Derivation of D'Alembert's Solution

Question

Could anyone provide references wherein D'Alembert's solution to the one-dimensional wave equation is derived from basic properties? I keep running into the approach where D'Alembert's solution is mysteriously presented out thin air and then shown to satisfy the wave equation. I am looking for references that show how D'Alembert's solution is derived. $$\;$$ **Giuseppe: Either of your references is a good first start. The next step, which is what I'm looking for, would be to derive D'Alembert's solution:

$$y(x,t) = \frac{1}{2}\left[F\left(x-ct\right)+F\left(x+ct\right)\right]+\frac{1}{2c}{\int\limits_{x-ct}^{x+ct}}G\left(s\right)ds$$

where $F$ and $G$ are odd periodic extensions of $f$ and $g$ respectively, and where the initial conditions are

$$y\left(x,0\right)=f\left(x\right)\;,\;0{\lt}x{\lt}L,$$ $${y_t}\left(x,0\right)=g\left(x\right)\;,\;0{\lt}x{\lt}L\;.$$

D'Alembert's is more general in the sense that $f$ and $g$ do not have to be restricted to well behaved functions like the trigonometric functions.

Answer 1

For the derivation of D'Alembert's solution to the one-dimensional wave equation you may follow the following references:

$(1)~~$"Linear Partial Differential Equations for Scientists and Engineers" by Tyn Myint-U & Lokenath Debnath (Chapter $5$, section $5.3$)
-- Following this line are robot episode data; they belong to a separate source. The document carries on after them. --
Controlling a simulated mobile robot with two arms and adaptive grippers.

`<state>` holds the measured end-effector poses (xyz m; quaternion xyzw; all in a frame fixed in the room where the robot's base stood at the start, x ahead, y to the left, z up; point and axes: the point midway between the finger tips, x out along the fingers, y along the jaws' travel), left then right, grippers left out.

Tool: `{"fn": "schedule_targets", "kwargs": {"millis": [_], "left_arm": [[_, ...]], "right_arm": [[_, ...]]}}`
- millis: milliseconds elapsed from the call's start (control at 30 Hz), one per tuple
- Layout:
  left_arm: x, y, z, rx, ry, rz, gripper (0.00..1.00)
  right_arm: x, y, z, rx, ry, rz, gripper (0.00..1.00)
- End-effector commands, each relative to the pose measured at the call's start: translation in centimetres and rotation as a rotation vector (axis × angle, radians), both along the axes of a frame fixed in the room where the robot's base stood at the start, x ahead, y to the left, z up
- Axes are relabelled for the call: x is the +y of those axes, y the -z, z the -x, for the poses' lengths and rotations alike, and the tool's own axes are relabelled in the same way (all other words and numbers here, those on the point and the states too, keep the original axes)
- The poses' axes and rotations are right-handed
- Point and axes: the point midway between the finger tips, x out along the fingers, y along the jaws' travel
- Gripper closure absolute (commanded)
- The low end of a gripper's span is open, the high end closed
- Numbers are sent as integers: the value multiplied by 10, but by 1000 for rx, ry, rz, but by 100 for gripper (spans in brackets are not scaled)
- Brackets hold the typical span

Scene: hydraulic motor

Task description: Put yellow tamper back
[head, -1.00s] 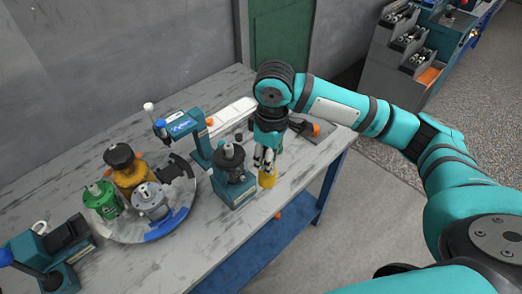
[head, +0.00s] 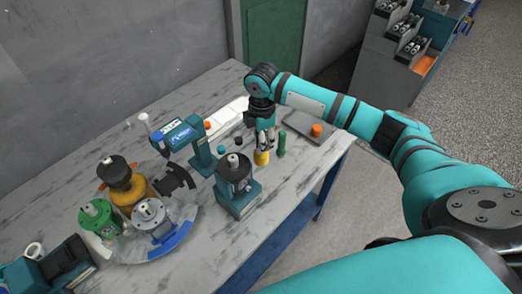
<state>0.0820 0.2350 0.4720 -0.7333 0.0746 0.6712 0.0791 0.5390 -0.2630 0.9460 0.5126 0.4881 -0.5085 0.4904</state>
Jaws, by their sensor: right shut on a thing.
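The yellow tamper (head: 261,158) is at the fingertips of my right gripper (head: 265,137), which is shut on its upper part. The tamper is upright, low over or on the table, to the right of the teal press base (head: 238,190). I cannot tell whether its bottom touches the table. A green tamper-like piece (head: 282,145) stands just to the right of it. My left gripper does not show.
A round tray (head: 193,215) holds green, yellow and grey motors at the left. A teal press (head: 180,135) stands behind the base. A dark plate with an orange knob (head: 316,130) lies at the right table edge. The front table surface is fairly clear.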

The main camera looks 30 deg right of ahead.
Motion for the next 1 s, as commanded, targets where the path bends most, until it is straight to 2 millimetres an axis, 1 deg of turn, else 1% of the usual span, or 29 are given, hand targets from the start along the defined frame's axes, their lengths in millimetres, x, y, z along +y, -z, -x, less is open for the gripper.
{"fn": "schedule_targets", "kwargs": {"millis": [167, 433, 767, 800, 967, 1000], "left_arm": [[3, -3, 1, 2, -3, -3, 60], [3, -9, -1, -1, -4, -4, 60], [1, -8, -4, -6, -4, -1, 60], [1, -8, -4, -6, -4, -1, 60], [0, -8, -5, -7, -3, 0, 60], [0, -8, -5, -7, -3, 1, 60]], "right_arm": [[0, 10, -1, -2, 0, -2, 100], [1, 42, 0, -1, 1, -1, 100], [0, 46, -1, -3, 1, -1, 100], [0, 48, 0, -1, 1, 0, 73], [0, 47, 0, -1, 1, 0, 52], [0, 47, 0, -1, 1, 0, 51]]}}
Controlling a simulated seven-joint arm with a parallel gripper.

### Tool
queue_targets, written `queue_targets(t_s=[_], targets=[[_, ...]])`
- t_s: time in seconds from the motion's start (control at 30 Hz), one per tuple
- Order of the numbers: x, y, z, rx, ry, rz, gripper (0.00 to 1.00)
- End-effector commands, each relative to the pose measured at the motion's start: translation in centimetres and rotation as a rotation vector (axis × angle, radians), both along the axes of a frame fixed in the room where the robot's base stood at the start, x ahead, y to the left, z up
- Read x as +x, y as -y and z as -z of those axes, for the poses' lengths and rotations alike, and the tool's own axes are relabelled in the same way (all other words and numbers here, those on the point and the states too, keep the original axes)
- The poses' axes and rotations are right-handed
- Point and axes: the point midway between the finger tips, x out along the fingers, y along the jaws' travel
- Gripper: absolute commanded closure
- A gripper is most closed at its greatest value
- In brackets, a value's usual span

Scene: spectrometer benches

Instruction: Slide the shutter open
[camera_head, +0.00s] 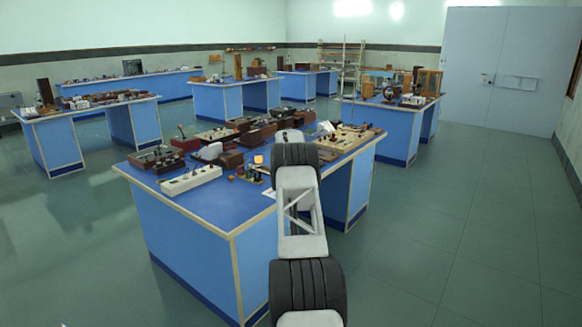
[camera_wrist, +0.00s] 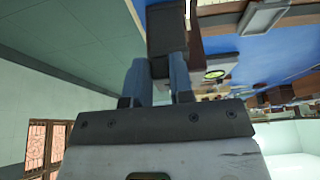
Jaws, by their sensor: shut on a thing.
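In the wrist view my gripper (camera_wrist: 159,68) has its two fingers on either side of a dark brown block-like part (camera_wrist: 166,30), shut on it. Whether this part is the shutter or a knob of it, I cannot tell. In the head view my arm reaches over the near blue bench (camera_head: 200,220), and the fingers are hidden behind the arm. No shutter can be made out for sure there, nor whether it is open or shut.
Dark red-brown boxes (camera_head: 258,136), a white block with dark knobs (camera_head: 190,181) and a wooden board with small parts (camera_head: 345,138) crowd the bench top. Another blue bench (camera_head: 388,125) stands behind to the right. The floor at right is clear.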

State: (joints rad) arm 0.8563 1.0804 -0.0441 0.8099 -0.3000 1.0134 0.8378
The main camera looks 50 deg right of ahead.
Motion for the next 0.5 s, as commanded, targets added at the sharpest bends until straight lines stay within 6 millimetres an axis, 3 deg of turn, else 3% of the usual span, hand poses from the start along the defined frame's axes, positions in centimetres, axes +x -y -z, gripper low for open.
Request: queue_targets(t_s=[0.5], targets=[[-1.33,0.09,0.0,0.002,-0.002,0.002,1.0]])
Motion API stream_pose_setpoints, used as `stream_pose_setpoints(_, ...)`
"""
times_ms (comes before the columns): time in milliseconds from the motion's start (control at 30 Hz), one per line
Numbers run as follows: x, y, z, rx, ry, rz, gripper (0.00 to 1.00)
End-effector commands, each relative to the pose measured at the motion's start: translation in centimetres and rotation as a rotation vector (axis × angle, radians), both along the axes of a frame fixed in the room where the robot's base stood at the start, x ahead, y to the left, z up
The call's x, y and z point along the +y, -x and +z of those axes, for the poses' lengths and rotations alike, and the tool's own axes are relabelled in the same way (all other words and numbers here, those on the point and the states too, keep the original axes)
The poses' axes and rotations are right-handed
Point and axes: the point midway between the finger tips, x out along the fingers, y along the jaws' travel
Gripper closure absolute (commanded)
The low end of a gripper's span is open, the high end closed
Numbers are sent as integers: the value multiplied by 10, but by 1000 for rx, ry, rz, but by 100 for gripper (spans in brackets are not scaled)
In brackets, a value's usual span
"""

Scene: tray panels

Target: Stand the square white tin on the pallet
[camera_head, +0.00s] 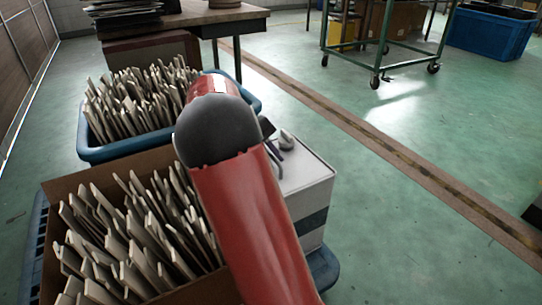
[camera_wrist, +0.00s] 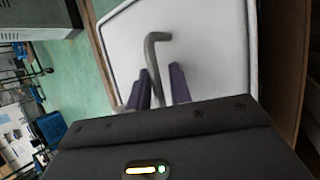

$(2)~~$d’Alembert’s solution of the wave equation / energy

$(3)~~$Wikipedia

$(4)~~$WolframMathWorld

Answer 2

So you are looking for a physical derivation of the wave equation. This is the one I like the most in the context of mechanics.

The wave equation appears also in electromagnetism, where it is much more fundamental, since it does not involve any approximation and descends directly from the equations of Maxwell; see here.

Answer 3

• One approach makes use of the first-order canonical form $\mathbf{v}_t + \boldsymbol{\Lambda} \mathbf{v}_x = \mathbf{0}$ with $\mathbf{v} = \lbrace u_t \pm c u_x \rbrace^\top$ and $\boldsymbol{\Lambda} = \text{diag}\lbrace \mp c \rbrace$, see e.g. this post. Integration is performed by using the method of characteristics componentwise, and by applying the initial conditions.

• Another approach makes use of the second-order canonical form $u_{\xi\eta} = 0$ with $\xi = x-ct$ and $\eta = x+ct$, see e.g. here. This PDE can be integrated as $u = F(\xi) + G(\eta)$, where the functions $F$, $G$ are deduced from the initial conditions.

In a certain way, both methods take benefit of the factorization $$ \square u = u_{tt} - c^2 u_{xx} = (\partial_t - c \partial_x)(\partial_t + c \partial_x) u $$ of the d'Alembert operator $\square$.